Jusque là, le business de Marcelline se portait plutôt bien. Elle arrivait à juguler les éventuels clients mécontents. Tout a basculé quand elle s’est improvisée agent de change. « Mes clients me demandaient si je ne pouvais pas m’occuper de changer les Francs pacifique en dollars US. Je l’ai fait et en échange ils m’envoyaient d’autres clients. » C’est ce qui a causé sa perte.

15 millions de CFP à changer en USD

Alors qu’elle achetait le dollar au taux normal de change, elle le revendait pour moitié moins à sa clientèle, pensant comme cela faire venir du monde et renflouer son activité de voyagiste. Elle échangeait à perte, voire à grosse perte. De fait son carnet de commande n’a pas désempli et de voyagiste elle est devenue agent de change, en toute illégalité. Certains lui remettaient pour 800 000 francs à échanger. L’une de ses victimes a confié à la barre lui avoir donné près de 15 millions au total à changer. Pas 15 millions lui appartenant. Non. C’était de l’argent qu’elle avait récolté auprès de proches ou vagues connaissances qui étaient intéressées par la rentabilité du système. Au passage, elle empochait évidemment sa commission. Il semblerait qu’ils soient plusieurs à avoir fait cela. Escroc et victimes ont cela en point commun, c’est l’avidité qui est à la fois leur moteur et la cause de leurs ennuis.

Tracfin soulève le lièvre

La seule qui ne se retrouvait pas dans cette magouille, c’était Marcelline. Si au début elle pensait que son activité d’agent de change allait booster son « agence de voyage », elle s’est vite rendu compte qu’il n’en était rien. Sentant le vent tourner et recevant de plus en plus de SMS lui demandant des comptes, elle s’est réfugiée à Moorea, « pour faire le point et trouver une solution pour m’en sortir ». Et la solution est venue de Tracfin, le service en charge de la lutte contre le blanchiment d’argent. Celui-ci a relevé pléthore mouvements d’argent mettant en jeu des sommes importantes, retraits d’espèces, virements, achats de devises, d’autant plus surprenants et suspects qu’ils émanaient d’un compte personnel. Ce qui a sonné le glas des affaires de Marcelline, car la cellule Tracfin a signalé les faits au parquet qui a ouvert une enquête.

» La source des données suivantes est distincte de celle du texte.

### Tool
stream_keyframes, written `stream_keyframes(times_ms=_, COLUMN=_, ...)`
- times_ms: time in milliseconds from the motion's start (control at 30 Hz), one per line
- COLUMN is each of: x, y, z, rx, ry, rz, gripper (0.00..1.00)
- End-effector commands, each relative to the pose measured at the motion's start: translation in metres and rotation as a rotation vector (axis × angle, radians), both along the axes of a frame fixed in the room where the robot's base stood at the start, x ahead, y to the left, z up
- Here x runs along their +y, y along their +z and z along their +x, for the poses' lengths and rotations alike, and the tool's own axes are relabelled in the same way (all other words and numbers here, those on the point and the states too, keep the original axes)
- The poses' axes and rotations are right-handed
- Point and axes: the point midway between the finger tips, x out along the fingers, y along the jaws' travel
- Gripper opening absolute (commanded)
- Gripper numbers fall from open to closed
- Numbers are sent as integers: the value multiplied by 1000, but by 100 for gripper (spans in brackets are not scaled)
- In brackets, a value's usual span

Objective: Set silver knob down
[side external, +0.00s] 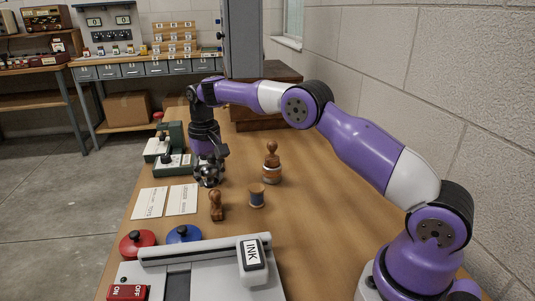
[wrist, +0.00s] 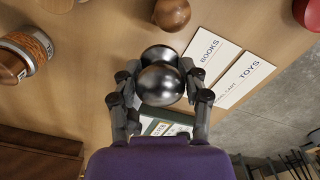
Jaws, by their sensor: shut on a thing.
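My gripper (side external: 208,174) points down over the table, behind the two white cards in the side view. It is shut on the silver knob (wrist: 160,84), a shiny dark metal ball between the fingers in the wrist view (wrist: 160,92). A second rounded silver part (wrist: 160,54) shows just beyond it, partly hidden by the ball. In the side view the fingers cover much of the silver knob, and I cannot tell whether its underside touches the table.
White cards reading BOOKS (wrist: 212,52) and TOYS (wrist: 244,80) lie nearby. Green-and-white machines (side external: 172,160) stand behind left. Red (side external: 137,243) and blue (side external: 184,234) knobs and a grey press (side external: 205,262) are in front.

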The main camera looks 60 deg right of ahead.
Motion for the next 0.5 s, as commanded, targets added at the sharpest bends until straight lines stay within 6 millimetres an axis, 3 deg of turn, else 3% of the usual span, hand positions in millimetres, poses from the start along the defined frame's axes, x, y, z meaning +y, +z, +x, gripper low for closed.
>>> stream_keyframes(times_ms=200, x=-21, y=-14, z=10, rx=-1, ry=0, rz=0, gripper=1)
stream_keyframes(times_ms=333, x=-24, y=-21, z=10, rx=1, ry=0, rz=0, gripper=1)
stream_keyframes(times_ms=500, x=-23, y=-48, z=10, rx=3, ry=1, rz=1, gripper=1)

Alors que le juge lui demande si elle a gagné de l’argent avec son activité, en toute décontraction, Marcelline avoue, « au départ oui, c’est quand j’ai commencé à changer des Dollars que j’en ai perdu. J’ai continué pour tenter de combler le trou, mais cela n’a fait que le creuser. J’ai été dépassée ». Ce que n’a pas manqué de relever la partie civile. « Elle dit avoir été dépassée, mais début 2017, alors que l’agence de voyage qui lui vendait les billets a rompu ses relations avec elle à cause de 13 millions francs de billets impayés qu’elle leur devait, elle a continué à en vendre jusqu’à fin 2017. Des gens se sont endettés pour faire le voyage de leur vie et se sont retrouvés sur le parking de l’aéroport, valises à la main et sans billet ! »

« Il n’y a qu’en Polynésie… »

Pour le procureur, « il n’y a qu’en Polynésie qu’on peut s’improviser dans une profession, prendre une patente et se lancer (…) c’est propre à la Polynésie, une certaine naïveté, cupidité ou avidité qui fait que personne ne se pose de questions quant au taux de change très avantageux, et le bouche à oreille fait le reste. » Estimant que l’accusée a été pris dans un engrenage et peut-être aussi, sans le dire expressément, que certains des floués n’ont eu que ce qu’ils méritaient, il réclame trois ans avec sursis et 300 000 Fcfp d’amende avec obligation d’indemniser les victimes et interdiction d’exercer l’activité de voyagiste.

Arguant que « l’on peut tout prêter à ma cliente, sauf une intelligence élaborée » l’avocat de la défense estime que « son système ne pouvait perdurer, elle a un sérieux problème avec la gestion et l’administration. Les dollars étaient en quelque sorte, un appel d’offre pour les voyages qu’elle vendait et cela avec des pertes colossales pour elle. » D’autant précise-t-il , « qu’aucune somme d’argent n’a été saisie, elle n’a ni bien immobilier, ni trésor de guerre. » Taclant au passage, « les banques locales qui n’ont rien signalé, ce qui est tout de même inquiétant au vu des mouvements d’argent», il assure ne pas demander la clémence, « mais une peine appropriée, comme celle qui est requise. » Le tribunal a suivi les réquisitions du procureur en condamnant Marcelline à trois ans de prison avec sursis avec obligation d’indemniser les victimes et verser à chacune 50 000 Fcfp au titre de préjudice moral.